Kind 7. Kind 7 was elke les aanwezig en is zeven keer geobserveerd. Het kind had een vaste buddy en deze is ook geïnterviewd. De docent/ buddy- kind relatie verliep moeizaam. In het begin was vooral de buddy aan het woord. Tijdens les drie schreef het kind bijvoorbeeld precies op wat de buddy haar voordroeg. Tijdens het maken van de rap, in les negen, was ze echter meer actief in contact met de buddy en kwam ze ook zelf met ideeën. De ontwikkeling van het nemen van initiatief liep hier parallel aan. Tijdens een klassikale les in week drie durfde ze haar vinger niet op te steken, maar tijdens les negen, wanneer er een brief voorgelezen moest worden, stak ze haar vinger op en mocht ze de brief klassikaal voorlezen. Tijdens les 10, toen de rap werd geoefend met een muzikant, gaf ze aan dat ze niet wilde rappen. Toen ze echter positief benaderd werd door de muzikant, durfde ze dit wel. Het kind lag vanaf het begin goed in de groep. Ze speelde met alle kinderen. Tijdens de voorstelling

(29)

keek ze regelmatig naar de kinderen van Studio 52nd. Het leek erop alsof de kinderen haar steun konden bieden tijdens de voorstelling. Het kind liet een aantal groeimomenten zien, zoals hierboven te lezen is. Deze groeimomenten waren waar te nemen tijdens les negen, tijdens les 10 bij de ouderavond en tijdens het weekend. Ze moest volgens de buddy vertrouwen krijgen in de buddy, in de groep en in het concept, dus wat van haar verwacht werd. Toen dit vertrouwen er was, nam ze meer initiatief. De buddy gaf zelf aan dat ze het in het begin moeilijk vond om zich kwetsbaar op te stellen. Dit zou de reden kunnen zijn van de, in het begin, moeizame relatie tussen de buddy en het kind.

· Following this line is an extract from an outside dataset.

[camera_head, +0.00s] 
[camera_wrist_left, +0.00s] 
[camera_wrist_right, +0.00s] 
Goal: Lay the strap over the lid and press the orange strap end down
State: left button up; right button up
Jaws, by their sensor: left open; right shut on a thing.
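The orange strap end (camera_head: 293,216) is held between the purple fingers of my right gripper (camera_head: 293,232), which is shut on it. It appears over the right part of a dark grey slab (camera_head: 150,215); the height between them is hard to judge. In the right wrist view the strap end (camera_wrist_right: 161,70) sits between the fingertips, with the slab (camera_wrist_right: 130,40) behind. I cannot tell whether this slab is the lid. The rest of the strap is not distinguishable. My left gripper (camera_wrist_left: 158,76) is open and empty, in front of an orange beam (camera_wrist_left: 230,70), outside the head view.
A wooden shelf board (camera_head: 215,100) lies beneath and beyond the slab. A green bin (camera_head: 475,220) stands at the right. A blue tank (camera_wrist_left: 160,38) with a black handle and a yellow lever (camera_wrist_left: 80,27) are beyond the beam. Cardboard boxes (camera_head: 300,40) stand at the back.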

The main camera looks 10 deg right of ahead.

Kind 8. Kind 8 is niet geobserveerd en zijn buddy is niet geïnterviewd. Hierdoor kunnen geen resultaten van dit kind worden gegeven.

Kind 9. Kind 9 was alle lessen aanwezig. Zij heeft één vaste buddy gehad, maar deze was twee lessen afwezig. Het kind is niet geobserveerd, maar haar buddy is wel geïnterviewd. Deze uitkomsten zijn dus alleen gerelateerd aan het interview met de buddy. De docent/ buddy- kind relatie was vanaf het begin goed maar werd steeds beter, doordat er steeds meer vertrouwen was tussen de buddy en het kind. Het kind vond de schrijflessen leuk en nam hier ook initiatief in gesprekken met de buddy, vooral na les vijf. Klassikaal initiatief nemen durfde ze niet. Tot de ouderavond. Ze zou hier eerst alleen haar lied aankondigen, maar kreeg hier plezier in en wilde de hele ouderavond toen mede- presenteren. Het kind werd vanaf het begin geaccepteerd in de groep, ook als ze niet met groepsactiviteiten meedeed. Vanaf de ouderavond ging ze echter pas met alle kinderen spelen en helemaal tijdens het weekend. Hier vond ze het spelen met andere kinderen leuker dan het schrijven. Na de ouderavond is zij opener geworden. De groeimomenten waren volgens de buddy, zoals hierboven te lezen is, vooral na les vijf, bij de ouderavond en in het weekend waar te nemen. In het begin van de lessen durfde het kind haar vinger niet op te steken, gaf ze verlegen antwoorden en deed ze niet mee met groepsactiviteiten. Door positief benaderen en complimenten van de buddy en

(30)

van de docenten, en doordat het kind vertrouwen kreeg in de groep en in de buddy, kreeg ze steeds meer praatjes en durfde ze zelf ook klassikaal initiatief te nemen.

Aanvullende Observaties

Tijdens de lessen en het weekend heb ik een stageverslag bijgehouden. Dit volledige verslag is in spreektaal te vinden in bijlage 2. Hieronder een samenvatting van de zaken die goed liepen en de aandachtspunten.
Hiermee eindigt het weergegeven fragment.